• [WHAT IS REQUIRED]: Your task is to repeat the listing exactly.

:: GIVEN DATA ::

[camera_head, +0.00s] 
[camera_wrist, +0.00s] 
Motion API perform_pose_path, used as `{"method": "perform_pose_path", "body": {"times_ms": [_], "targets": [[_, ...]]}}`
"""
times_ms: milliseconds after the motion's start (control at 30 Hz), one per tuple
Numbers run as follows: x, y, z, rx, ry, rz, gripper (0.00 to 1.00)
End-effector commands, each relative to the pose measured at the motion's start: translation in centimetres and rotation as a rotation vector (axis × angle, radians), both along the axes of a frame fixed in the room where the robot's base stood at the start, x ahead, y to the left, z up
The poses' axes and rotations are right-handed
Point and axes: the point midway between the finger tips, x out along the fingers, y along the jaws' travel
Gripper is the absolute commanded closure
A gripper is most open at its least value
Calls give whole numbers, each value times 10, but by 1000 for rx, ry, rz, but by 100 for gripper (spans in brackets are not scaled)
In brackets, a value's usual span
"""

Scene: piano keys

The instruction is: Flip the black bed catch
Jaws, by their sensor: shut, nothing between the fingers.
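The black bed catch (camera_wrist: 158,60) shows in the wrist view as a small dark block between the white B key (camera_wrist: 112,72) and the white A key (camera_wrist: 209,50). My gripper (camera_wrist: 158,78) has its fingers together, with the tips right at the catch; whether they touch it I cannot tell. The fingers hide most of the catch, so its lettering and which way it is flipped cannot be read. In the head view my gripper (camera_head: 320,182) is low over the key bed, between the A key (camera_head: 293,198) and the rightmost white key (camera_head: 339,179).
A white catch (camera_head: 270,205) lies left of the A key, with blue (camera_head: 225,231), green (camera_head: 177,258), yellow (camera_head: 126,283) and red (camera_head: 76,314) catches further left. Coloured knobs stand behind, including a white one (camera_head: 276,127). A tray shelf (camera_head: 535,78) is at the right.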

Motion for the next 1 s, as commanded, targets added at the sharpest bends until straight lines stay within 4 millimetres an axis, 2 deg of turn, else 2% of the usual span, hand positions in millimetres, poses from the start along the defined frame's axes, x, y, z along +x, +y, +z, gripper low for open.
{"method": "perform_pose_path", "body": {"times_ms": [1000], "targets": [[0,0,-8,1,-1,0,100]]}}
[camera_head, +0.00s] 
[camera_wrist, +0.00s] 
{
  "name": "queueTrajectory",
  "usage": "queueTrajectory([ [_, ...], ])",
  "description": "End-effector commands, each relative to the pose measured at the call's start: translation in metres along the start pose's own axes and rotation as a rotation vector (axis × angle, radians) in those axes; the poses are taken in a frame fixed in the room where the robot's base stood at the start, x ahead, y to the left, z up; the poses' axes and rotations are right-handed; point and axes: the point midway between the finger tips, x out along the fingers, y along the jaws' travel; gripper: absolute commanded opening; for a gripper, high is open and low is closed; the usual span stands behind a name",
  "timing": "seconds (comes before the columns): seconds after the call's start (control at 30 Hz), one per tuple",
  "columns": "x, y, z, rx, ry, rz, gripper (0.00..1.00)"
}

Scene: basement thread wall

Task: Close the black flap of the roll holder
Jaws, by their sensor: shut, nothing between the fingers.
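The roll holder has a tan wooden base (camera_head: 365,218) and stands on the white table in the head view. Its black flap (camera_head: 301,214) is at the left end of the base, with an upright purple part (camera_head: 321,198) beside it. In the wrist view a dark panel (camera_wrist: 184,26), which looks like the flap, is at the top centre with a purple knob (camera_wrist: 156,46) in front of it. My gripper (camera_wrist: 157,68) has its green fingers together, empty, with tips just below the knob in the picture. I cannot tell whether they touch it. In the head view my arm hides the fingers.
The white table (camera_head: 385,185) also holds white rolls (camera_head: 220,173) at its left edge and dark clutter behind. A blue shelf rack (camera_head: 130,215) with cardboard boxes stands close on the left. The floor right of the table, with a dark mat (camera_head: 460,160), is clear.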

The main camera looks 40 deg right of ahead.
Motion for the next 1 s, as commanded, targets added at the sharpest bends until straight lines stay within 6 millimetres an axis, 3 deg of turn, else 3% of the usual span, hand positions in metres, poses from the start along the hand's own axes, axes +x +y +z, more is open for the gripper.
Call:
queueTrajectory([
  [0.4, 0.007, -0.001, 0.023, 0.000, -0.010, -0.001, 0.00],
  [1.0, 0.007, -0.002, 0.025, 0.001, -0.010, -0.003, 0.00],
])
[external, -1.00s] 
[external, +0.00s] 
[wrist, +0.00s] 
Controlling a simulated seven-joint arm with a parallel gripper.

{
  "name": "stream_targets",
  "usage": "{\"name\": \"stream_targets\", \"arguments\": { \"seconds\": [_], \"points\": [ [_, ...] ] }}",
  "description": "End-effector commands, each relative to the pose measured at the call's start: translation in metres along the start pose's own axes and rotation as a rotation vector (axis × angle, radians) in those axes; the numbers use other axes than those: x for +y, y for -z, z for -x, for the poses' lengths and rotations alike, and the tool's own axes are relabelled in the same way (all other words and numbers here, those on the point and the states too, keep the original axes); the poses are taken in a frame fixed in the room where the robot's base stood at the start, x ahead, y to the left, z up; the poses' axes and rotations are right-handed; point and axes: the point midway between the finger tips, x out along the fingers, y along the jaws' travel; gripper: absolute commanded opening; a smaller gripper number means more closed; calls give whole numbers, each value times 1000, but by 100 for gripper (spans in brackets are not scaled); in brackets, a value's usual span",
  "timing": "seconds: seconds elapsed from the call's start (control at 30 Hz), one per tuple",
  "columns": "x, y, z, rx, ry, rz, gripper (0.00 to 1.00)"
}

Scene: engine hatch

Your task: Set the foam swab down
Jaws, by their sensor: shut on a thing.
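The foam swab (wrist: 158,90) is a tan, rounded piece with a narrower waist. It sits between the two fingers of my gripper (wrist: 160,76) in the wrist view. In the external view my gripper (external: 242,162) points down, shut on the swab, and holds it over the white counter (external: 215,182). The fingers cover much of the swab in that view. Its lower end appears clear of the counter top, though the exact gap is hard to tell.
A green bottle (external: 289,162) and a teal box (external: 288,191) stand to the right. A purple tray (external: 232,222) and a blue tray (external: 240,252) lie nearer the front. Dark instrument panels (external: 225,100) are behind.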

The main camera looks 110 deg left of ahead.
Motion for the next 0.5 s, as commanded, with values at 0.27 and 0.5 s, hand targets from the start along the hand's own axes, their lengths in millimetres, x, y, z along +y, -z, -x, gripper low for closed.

:::

• [PROBLEM SOLUTION]:
[camera_head, +0.00s] 
[camera_wrist, +0.00s] 
Motion API perform_pose_path, used as `{"method": "perform_pose_path", "body": {"times_ms": [_], "targets": [[_, ...]]}}`
"""
times_ms: milliseconds after the motion's start (control at 30 Hz), one per tuple
Numbers run as follows: x, y, z, rx, ry, rz, gripper (0.00 to 1.00)
End-effector commands, each relative to the pose measured at the motion's start: translation in centimetres and rotation as a rotation vector (axis × angle, radians), both along the axes of a frame fixed in the room where the robot's base stood at the start, x ahead, y to the left, z up
The poses' axes and rotations are right-handed
Point and axes: the point midway between the finger tips, x out along the fingers, y along the jaws' travel
Gripper is the absolute commanded closure
A gripper is most open at its least value
Calls give whole numbers, each value times 10, but by 1000 for rx, ry, rz, but by 100 for gripper (spans in brackets are not scaled)
In brackets, a value's usual span
"""

Scene: piano keys

The instruction is: Flip the black bed catch
Jaws, by their sensor: shut, nothing between the fingers.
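The black bed catch (camera_wrist: 158,60) shows in the wrist view as a small dark block between the white B key (camera_wrist: 112,72) and the white A key (camera_wrist: 209,50). My gripper (camera_wrist: 158,78) has its fingers together, with the tips right at the catch; whether they touch it I cannot tell. The fingers hide most of the catch, so its lettering and which way it is flipped cannot be read. In the head view my gripper (camera_head: 320,182) is low over the key bed, between the A key (camera_head: 293,198) and the rightmost white key (camera_head: 339,179).
A white catch (camera_head: 270,205) lies left of the A key, with blue (camera_head: 225,231), green (camera_head: 177,258), yellow (camera_head: 126,283) and red (camera_head: 76,314) catches further left. Coloured knobs stand behind, including a white one (camera_head: 276,127). A tray shelf (camera_head: 535,78) is at the right.

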Motion for the next 1 s, as commanded, targets added at the sharpest bends until straight lines stay within 4 millimetres an axis, 2 deg of turn, else 2% of the usual span, hand positions in millimetres, poses from the start along the defined frame's axes, x, y, z along +x, +y, +z, gripper low for open.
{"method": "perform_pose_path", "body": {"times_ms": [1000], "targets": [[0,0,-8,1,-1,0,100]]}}
[camera_head, +0.00s] 
[camera_wrist, +0.00s] 
{
  "name": "queueTrajectory",
  "usage": "queueTrajectory([ [_, ...], ])",
  "description": "End-effector commands, each relative to the pose measured at the call's start: translation in metres along the start pose's own axes and rotation as a rotation vector (axis × angle, radians) in those axes; the poses are taken in a frame fixed in the room where the robot's base stood at the start, x ahead, y to the left, z up; the poses' axes and rotations are right-handed; point and axes: the point midway between the finger tips, x out along the fingers, y along the jaws' travel; gripper: absolute commanded opening; for a gripper, high is open and low is closed; the usual span stands behind a name",
  "timing": "seconds (comes before the columns): seconds after the call's start (control at 30 Hz), one per tuple",
  "columns": "x, y, z, rx, ry, rz, gripper (0.00..1.00)"
}

Scene: basement thread wall

Task: Close the black flap of the roll holder
Jaws, by their sensor: shut, nothing between the fingers.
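The roll holder has a tan wooden base (camera_head: 365,218) and stands on the white table in the head view. Its black flap (camera_head: 301,214) is at the left end of the base, with an upright purple part (camera_head: 321,198) beside it. In the wrist view a dark panel (camera_wrist: 184,26), which looks like the flap, is at the top centre with a purple knob (camera_wrist: 156,46) in front of it. My gripper (camera_wrist: 157,68) has its green fingers together, empty, with tips just below the knob in the picture. I cannot tell whether they touch it. In the head view my arm hides the fingers.
The white table (camera_head: 385,185) also holds white rolls (camera_head: 220,173) at its left edge and dark clutter behind. A blue shelf rack (camera_head: 130,215) with cardboard boxes stands close on the left. The floor right of the table, with a dark mat (camera_head: 460,160), is clear.

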The main camera looks 40 deg right of ahead.
Motion for the next 1 s, as commanded, targets added at the sharpest bends until straight lines stay within 6 millimetres an axis, 3 deg of turn, else 3% of the usual span, hand positions in metres, poses from the start along the hand's own axes, axes +x +y +z, more is open for the gripper.
Call:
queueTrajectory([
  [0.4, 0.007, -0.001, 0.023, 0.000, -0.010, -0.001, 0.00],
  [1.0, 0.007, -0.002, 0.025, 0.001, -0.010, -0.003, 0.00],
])
[external, -1.00s] 
[external, +0.00s] 
[wrist, +0.00s] 
Controlling a simulated seven-joint arm with a parallel gripper.

{
  "name": "stream_targets",
  "usage": "{\"name\": \"stream_targets\", \"arguments\": { \"seconds\": [_], \"points\": [ [_, ...] ] }}",
  "description": "End-effector commands, each relative to the pose measured at the call's start: translation in metres along the start pose's own axes and rotation as a rotation vector (axis × angle, radians) in those axes; the numbers use other axes than those: x for +y, y for -z, z for -x, for the poses' lengths and rotations alike, and the tool's own axes are relabelled in the same way (all other words and numbers here, those on the point and the states too, keep the original axes); the poses are taken in a frame fixed in the room where the robot's base stood at the start, x ahead, y to the left, z up; the poses' axes and rotations are right-handed; point and axes: the point midway between the finger tips, x out along the fingers, y along the jaws' travel; gripper: absolute commanded opening; a smaller gripper number means more closed; calls give whole numbers, each value times 1000, but by 100 for gripper (spans in brackets are not scaled); in brackets, a value's usual span",
  "timing": "seconds: seconds elapsed from the call's start (control at 30 Hz), one per tuple",
  "columns": "x, y, z, rx, ry, rz, gripper (0.00 to 1.00)"
}

Scene: engine hatch

Your task: Set the foam swab down
Jaws, by their sensor: shut on a thing.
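The foam swab (wrist: 158,90) is a tan, rounded piece with a narrower waist. It sits between the two fingers of my gripper (wrist: 160,76) in the wrist view. In the external view my gripper (external: 242,162) points down, shut on the swab, and holds it over the white counter (external: 215,182). The fingers cover much of the swab in that view. Its lower end appears clear of the counter top, though the exact gap is hard to tell.
A green bottle (external: 289,162) and a teal box (external: 288,191) stand to the right. A purple tray (external: 232,222) and a blue tray (external: 240,252) lie nearer the front. Dark instrument panels (external: 225,100) are behind.

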The main camera looks 110 deg left of ahead.
Motion for the next 0.5 s, as commanded, with values at 0.27 and 0.5 s, hand targets from the start along the hand's own axes, their lengths in millimetres, x, y, z along +y, -z, -x, gripper low for closed.

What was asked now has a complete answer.